■ **TASK PROMPT**:
Of all the lines in the material, how many contain the word "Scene"? State the number alone.

Some records:
╭──

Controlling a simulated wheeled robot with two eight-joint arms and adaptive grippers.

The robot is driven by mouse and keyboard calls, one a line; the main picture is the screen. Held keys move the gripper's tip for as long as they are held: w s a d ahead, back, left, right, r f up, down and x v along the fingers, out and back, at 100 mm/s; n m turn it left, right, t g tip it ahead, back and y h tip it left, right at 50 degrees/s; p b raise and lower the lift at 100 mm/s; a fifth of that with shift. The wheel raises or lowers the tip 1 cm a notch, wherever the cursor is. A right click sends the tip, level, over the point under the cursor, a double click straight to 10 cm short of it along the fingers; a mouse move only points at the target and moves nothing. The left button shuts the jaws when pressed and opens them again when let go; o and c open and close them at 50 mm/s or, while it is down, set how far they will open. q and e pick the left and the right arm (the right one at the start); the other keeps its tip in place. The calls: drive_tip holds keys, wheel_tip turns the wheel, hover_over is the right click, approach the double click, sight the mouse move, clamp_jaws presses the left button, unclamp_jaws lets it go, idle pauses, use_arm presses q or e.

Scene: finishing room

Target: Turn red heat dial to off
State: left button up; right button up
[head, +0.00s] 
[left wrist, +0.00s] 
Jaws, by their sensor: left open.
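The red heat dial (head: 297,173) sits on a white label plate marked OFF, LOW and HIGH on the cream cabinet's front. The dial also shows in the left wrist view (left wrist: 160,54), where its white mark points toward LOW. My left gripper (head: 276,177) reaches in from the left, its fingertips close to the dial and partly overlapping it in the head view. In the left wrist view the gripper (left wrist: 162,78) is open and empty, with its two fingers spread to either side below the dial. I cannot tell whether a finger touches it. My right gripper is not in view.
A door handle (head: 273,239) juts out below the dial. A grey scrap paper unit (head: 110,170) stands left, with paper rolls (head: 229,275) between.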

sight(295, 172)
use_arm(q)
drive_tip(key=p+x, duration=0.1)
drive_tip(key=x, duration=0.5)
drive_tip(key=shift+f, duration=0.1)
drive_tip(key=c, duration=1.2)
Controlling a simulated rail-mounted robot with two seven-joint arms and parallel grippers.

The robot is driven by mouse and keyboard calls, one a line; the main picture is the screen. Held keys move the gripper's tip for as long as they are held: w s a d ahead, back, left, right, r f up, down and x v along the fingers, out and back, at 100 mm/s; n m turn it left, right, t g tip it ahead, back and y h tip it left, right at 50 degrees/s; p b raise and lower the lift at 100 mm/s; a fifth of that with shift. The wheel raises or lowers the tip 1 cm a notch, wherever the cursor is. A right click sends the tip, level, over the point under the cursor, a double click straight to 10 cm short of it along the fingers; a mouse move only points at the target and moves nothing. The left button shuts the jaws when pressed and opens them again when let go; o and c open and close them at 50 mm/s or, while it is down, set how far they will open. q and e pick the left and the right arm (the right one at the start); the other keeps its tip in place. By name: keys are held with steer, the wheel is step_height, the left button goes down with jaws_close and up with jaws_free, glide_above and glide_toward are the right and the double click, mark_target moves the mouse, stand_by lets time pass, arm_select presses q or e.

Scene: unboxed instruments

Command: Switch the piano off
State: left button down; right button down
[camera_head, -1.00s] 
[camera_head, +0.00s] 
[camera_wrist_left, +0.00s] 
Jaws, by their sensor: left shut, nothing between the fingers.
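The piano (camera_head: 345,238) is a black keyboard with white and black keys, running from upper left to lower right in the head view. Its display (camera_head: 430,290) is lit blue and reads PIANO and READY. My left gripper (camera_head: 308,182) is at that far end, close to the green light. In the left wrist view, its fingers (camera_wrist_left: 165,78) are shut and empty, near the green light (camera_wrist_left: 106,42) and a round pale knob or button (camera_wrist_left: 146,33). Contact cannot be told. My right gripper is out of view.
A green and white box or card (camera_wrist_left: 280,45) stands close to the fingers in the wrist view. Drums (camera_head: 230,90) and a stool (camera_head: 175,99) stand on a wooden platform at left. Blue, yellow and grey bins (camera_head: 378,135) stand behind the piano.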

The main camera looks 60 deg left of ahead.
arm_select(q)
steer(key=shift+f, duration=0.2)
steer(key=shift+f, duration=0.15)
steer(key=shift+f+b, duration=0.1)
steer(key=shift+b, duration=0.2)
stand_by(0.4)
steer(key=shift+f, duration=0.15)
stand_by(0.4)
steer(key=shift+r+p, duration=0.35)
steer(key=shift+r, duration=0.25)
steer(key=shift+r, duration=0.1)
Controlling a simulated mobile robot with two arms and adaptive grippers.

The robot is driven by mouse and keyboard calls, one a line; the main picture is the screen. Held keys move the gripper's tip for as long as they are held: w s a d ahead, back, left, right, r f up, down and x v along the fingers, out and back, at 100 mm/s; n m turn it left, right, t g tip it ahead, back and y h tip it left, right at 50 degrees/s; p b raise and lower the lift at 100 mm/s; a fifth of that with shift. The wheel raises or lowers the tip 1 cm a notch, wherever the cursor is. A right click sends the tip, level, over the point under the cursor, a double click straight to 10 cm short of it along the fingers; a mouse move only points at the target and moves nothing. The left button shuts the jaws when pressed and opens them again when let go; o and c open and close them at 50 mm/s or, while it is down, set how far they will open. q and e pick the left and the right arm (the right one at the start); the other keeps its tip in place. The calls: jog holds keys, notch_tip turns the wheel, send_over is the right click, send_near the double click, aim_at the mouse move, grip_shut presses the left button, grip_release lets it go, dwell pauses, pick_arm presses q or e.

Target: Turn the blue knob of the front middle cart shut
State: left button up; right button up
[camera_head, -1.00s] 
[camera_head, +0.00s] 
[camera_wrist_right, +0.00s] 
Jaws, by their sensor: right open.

╰──

■ **RIGHT ANSWER**:
2